Task brief: Each record must be retyped in full. No character may differ.

________

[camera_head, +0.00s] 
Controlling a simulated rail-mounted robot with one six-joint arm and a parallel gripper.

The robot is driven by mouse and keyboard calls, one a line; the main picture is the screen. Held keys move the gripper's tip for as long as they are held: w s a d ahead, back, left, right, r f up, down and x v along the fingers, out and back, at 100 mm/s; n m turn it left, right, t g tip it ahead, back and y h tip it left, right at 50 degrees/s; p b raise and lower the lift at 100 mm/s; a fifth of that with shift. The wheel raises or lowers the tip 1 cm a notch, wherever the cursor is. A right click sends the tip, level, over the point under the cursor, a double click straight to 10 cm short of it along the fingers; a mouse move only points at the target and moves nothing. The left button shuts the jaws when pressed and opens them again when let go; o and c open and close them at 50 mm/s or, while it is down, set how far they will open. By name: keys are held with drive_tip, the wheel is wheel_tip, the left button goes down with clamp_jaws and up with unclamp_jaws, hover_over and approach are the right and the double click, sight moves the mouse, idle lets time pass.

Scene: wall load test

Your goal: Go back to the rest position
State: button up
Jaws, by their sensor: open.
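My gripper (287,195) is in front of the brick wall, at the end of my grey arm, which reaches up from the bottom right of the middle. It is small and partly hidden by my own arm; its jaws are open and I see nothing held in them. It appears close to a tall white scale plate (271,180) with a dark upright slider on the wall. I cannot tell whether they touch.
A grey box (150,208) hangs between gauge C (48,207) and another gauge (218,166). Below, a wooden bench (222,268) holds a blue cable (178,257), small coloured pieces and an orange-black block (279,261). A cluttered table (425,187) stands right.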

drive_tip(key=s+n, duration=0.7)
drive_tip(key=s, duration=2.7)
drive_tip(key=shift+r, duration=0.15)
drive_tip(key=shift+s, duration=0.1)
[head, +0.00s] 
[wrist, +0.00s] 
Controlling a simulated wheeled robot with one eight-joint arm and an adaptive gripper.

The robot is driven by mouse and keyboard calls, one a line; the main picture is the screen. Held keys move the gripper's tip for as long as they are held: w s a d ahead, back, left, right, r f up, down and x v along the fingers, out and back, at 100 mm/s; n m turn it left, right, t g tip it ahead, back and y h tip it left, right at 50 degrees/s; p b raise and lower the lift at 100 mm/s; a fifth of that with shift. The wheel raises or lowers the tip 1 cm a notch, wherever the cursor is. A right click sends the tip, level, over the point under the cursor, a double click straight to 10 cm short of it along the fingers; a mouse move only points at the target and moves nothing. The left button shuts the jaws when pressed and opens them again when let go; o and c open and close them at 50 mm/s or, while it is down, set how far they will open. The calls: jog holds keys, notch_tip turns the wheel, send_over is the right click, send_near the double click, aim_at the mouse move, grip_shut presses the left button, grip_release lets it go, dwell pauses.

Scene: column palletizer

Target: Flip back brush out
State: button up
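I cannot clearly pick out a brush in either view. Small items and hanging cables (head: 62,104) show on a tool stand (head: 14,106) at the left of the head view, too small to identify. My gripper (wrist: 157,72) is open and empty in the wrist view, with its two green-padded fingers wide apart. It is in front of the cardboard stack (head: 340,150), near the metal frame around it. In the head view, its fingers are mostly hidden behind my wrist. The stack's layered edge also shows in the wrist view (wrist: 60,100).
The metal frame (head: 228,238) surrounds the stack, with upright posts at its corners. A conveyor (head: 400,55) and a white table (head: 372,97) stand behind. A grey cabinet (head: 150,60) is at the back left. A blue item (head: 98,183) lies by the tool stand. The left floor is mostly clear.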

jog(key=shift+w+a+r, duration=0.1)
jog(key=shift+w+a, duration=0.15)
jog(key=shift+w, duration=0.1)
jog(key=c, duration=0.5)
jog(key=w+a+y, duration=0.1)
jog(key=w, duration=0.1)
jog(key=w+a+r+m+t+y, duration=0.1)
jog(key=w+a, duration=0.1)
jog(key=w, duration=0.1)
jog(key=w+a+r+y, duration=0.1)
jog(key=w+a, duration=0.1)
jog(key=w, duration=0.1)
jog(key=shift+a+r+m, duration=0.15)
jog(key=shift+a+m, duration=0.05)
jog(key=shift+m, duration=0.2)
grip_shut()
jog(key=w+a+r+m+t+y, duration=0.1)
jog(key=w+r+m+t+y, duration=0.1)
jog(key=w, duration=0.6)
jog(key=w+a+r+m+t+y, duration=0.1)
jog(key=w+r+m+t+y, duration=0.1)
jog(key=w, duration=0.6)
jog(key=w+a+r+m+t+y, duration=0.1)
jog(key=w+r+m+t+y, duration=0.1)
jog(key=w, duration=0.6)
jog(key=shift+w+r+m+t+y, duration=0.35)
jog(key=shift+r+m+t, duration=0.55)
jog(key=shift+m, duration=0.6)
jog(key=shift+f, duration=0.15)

________

Output of the exercise:
[camera_head, +0.00s] 
Controlling a simulated rail-mounted robot with one six-joint arm and a parallel gripper.

The robot is driven by mouse and keyboard calls, one a line; the main picture is the screen. Held keys move the gripper's tip for as long as they are held: w s a d ahead, back, left, right, r f up, down and x v along the fingers, out and back, at 100 mm/s; n m turn it left, right, t g tip it ahead, back and y h tip it left, right at 50 degrees/s; p b raise and lower the lift at 100 mm/s; a fifth of that with shift. The wheel raises or lowers the tip 1 cm a notch, wherever the cursor is. A right click sends the tip, level, over the point under the cursor, a double click straight to 10 cm short of it along the fingers; a mouse move only points at the target and moves nothing. The left button shuts the jaws when pressed and opens them again when let go; o and c open and close them at 50 mm/s or, while it is down, set how far they will open. By name: keys are held with drive_tip, the wheel is wheel_tip, the left button goes down with clamp_jaws and up with unclamp_jaws, hover_over and approach are the right and the double click, sight moves the mouse, idle lets time pass.

Scene: wall load test

Your goal: Go back to the rest position
State: button up
Jaws, by their sensor: open.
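My gripper (287,195) is in front of the brick wall, at the end of my grey arm, which reaches up from the bottom right of the middle. It is small and partly hidden by my own arm; its jaws are open and I see nothing held in them. It appears close to a tall white scale plate (271,180) with a dark upright slider on the wall. I cannot tell whether they touch.
A grey box (150,208) hangs between gauge C (48,207) and another gauge (218,166). Below, a wooden bench (222,268) holds a blue cable (178,257), small coloured pieces and an orange-black block (279,261). A cluttered table (425,187) stands right.

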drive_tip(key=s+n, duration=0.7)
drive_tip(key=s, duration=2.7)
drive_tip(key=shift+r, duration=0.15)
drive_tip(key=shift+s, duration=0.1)
[head, +0.00s] 
[wrist, +0.00s] 
Controlling a simulated wheeled robot with one eight-joint arm and an adaptive gripper.

The robot is driven by mouse and keyboard calls, one a line; the main picture is the screen. Held keys move the gripper's tip for as long as they are held: w s a d ahead, back, left, right, r f up, down and x v along the fingers, out and back, at 100 mm/s; n m turn it left, right, t g tip it ahead, back and y h tip it left, right at 50 degrees/s; p b raise and lower the lift at 100 mm/s; a fifth of that with shift. The wheel raises or lowers the tip 1 cm a notch, wherever the cursor is. A right click sends the tip, level, over the point under the cursor, a double click straight to 10 cm short of it along the fingers; a mouse move only points at the target and moves nothing. The left button shuts the jaws when pressed and opens them again when let go; o and c open and close them at 50 mm/s or, while it is down, set how far they will open. The calls: jog holds keys, notch_tip turns the wheel, send_over is the right click, send_near the double click, aim_at the mouse move, grip_shut presses the left button, grip_release lets it go, dwell pauses.

Scene: column palletizer

Target: Flip back brush out
State: button up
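I cannot clearly pick out a brush in either view. Small items and hanging cables (head: 62,104) show on a tool stand (head: 14,106) at the left of the head view, too small to identify. My gripper (wrist: 157,72) is open and empty in the wrist view, with its two green-padded fingers wide apart. It is in front of the cardboard stack (head: 340,150), near the metal frame around it. In the head view, its fingers are mostly hidden behind my wrist. The stack's layered edge also shows in the wrist view (wrist: 60,100).
The metal frame (head: 228,238) surrounds the stack, with upright posts at its corners. A conveyor (head: 400,55) and a white table (head: 372,97) stand behind. A grey cabinet (head: 150,60) is at the back left. A blue item (head: 98,183) lies by the tool stand. The left floor is mostly clear.

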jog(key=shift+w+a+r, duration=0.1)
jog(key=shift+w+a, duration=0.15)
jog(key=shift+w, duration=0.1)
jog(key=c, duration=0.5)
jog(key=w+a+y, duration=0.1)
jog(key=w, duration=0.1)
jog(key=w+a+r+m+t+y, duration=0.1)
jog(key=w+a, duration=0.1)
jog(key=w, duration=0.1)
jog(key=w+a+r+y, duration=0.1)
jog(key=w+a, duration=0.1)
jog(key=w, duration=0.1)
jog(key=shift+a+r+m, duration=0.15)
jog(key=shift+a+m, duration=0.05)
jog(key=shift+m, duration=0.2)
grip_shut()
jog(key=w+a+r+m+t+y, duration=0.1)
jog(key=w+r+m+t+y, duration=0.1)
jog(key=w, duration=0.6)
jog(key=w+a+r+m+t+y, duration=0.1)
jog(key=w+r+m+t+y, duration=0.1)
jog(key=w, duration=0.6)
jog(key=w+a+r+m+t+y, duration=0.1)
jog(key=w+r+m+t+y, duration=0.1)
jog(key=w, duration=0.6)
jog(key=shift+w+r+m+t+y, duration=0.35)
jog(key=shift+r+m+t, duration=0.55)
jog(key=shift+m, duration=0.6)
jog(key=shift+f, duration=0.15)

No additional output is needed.